▶ **Provided data**
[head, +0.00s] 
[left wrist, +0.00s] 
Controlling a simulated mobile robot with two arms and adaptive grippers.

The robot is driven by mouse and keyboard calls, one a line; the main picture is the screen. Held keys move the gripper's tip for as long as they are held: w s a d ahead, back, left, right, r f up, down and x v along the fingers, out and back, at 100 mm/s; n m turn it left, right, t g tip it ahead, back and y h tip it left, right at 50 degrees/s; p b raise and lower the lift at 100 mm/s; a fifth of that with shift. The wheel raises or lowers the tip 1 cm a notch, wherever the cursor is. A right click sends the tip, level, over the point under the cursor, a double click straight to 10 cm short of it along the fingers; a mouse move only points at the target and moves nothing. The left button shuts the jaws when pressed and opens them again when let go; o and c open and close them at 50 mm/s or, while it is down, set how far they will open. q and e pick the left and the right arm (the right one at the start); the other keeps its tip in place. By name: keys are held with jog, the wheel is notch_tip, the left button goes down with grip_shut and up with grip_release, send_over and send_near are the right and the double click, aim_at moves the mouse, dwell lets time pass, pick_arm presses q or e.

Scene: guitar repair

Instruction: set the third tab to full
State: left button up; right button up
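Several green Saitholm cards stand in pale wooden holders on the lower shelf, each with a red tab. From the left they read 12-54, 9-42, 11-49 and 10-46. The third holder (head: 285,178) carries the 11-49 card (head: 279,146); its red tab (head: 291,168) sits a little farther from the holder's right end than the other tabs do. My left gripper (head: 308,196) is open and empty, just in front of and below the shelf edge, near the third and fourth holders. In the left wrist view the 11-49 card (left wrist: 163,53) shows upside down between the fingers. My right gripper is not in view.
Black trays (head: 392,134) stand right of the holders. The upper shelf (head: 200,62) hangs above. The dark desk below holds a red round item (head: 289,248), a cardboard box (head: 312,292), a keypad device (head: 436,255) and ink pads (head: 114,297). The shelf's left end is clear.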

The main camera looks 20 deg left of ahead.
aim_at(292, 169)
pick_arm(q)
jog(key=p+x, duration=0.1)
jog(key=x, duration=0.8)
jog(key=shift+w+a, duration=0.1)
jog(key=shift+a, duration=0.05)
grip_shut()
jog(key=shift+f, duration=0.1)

▶ **Brief**
Your task is to reproduce exactly the lines beginning at the line containing "Scene: guitar repair" and ending at the line containing "Instruction: set the third tab to full", inclusive.

▶ **Answer to the exercise**
Scene: guitar repair

Instruction: set the third tab to full

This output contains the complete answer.